▶ Task details
Below is some material; transcribe all of it exactly.

--------------------------------------------------

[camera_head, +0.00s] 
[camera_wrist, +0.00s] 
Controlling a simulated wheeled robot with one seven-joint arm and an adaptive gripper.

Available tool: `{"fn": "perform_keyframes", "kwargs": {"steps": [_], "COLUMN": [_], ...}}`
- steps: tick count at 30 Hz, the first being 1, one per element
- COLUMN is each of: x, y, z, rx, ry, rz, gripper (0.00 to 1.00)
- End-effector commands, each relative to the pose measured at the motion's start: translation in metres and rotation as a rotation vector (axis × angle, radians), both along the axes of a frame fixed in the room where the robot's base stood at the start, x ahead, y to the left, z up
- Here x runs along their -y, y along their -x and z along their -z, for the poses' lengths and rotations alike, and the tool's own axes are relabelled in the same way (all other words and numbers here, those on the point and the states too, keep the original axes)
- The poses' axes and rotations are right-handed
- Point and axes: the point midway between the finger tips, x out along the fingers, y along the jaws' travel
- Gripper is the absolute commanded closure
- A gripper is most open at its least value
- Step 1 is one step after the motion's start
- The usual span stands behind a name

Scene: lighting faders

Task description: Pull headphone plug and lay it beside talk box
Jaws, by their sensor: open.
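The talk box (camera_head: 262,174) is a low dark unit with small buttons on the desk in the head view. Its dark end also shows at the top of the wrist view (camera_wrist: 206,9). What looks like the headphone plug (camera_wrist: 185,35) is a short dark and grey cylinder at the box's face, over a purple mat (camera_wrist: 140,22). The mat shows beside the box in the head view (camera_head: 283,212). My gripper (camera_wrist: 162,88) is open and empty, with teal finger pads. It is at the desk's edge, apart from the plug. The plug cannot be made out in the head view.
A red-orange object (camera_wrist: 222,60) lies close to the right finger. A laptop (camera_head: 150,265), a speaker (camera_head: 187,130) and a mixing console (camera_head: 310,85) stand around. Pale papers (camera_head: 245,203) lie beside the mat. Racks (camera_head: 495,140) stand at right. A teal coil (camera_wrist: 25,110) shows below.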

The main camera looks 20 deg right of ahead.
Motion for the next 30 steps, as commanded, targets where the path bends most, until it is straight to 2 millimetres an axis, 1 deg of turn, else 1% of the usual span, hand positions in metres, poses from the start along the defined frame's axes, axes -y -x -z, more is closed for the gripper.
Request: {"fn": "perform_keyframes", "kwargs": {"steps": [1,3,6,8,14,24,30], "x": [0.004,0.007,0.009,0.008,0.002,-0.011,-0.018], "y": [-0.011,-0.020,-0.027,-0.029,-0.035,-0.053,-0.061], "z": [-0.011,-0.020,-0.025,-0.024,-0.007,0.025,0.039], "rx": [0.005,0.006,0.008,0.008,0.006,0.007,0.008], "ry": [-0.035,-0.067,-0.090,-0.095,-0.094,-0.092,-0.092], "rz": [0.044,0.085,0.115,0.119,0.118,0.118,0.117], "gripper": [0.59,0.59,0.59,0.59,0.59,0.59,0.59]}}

--------------------------------------------------

▶ Written reply
[camera_head, +0.00s] 
[camera_wrist, +0.00s] 
Controlling a simulated wheeled robot with one seven-joint arm and an adaptive gripper.

Available tool: `{"fn": "perform_keyframes", "kwargs": {"steps": [_], "COLUMN": [_], ...}}`
- steps: tick count at 30 Hz, the first being 1, one per element
- COLUMN is each of: x, y, z, rx, ry, rz, gripper (0.00 to 1.00)
- End-effector commands, each relative to the pose measured at the motion's start: translation in metres and rotation as a rotation vector (axis × angle, radians), both along the axes of a frame fixed in the room where the robot's base stood at the start, x ahead, y to the left, z up
- Here x runs along their -y, y along their -x and z along their -z, for the poses' lengths and rotations alike, and the tool's own axes are relabelled in the same way (all other words and numbers here, those on the point and the states too, keep the original axes)
- The poses' axes and rotations are right-handed
- Point and axes: the point midway between the finger tips, x out along the fingers, y along the jaws' travel
- Gripper is the absolute commanded closure
- A gripper is most open at its least value
- Step 1 is one step after the motion's start
- The usual span stands behind a name

Scene: lighting faders

Task description: Pull headphone plug and lay it beside talk box
Jaws, by their sensor: open.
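The talk box (camera_head: 262,174) is a low dark unit with small buttons on the desk in the head view. Its dark end also shows at the top of the wrist view (camera_wrist: 206,9). What looks like the headphone plug (camera_wrist: 185,35) is a short dark and grey cylinder at the box's face, over a purple mat (camera_wrist: 140,22). The mat shows beside the box in the head view (camera_head: 283,212). My gripper (camera_wrist: 162,88) is open and empty, with teal finger pads. It is at the desk's edge, apart from the plug. The plug cannot be made out in the head view.
A red-orange object (camera_wrist: 222,60) lies close to the right finger. A laptop (camera_head: 150,265), a speaker (camera_head: 187,130) and a mixing console (camera_head: 310,85) stand around. Pale papers (camera_head: 245,203) lie beside the mat. Racks (camera_head: 495,140) stand at right. A teal coil (camera_wrist: 25,110) shows below.

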The main camera looks 20 deg right of ahead.
Motion for the next 30 steps, as commanded, targets where the path bends most, until it is straight to 2 millimetres an axis, 1 deg of turn, else 1% of the usual span, hand positions in metres, poses from the start along the defined frame's axes, axes -y -x -z, more is closed for the gripper.
Request: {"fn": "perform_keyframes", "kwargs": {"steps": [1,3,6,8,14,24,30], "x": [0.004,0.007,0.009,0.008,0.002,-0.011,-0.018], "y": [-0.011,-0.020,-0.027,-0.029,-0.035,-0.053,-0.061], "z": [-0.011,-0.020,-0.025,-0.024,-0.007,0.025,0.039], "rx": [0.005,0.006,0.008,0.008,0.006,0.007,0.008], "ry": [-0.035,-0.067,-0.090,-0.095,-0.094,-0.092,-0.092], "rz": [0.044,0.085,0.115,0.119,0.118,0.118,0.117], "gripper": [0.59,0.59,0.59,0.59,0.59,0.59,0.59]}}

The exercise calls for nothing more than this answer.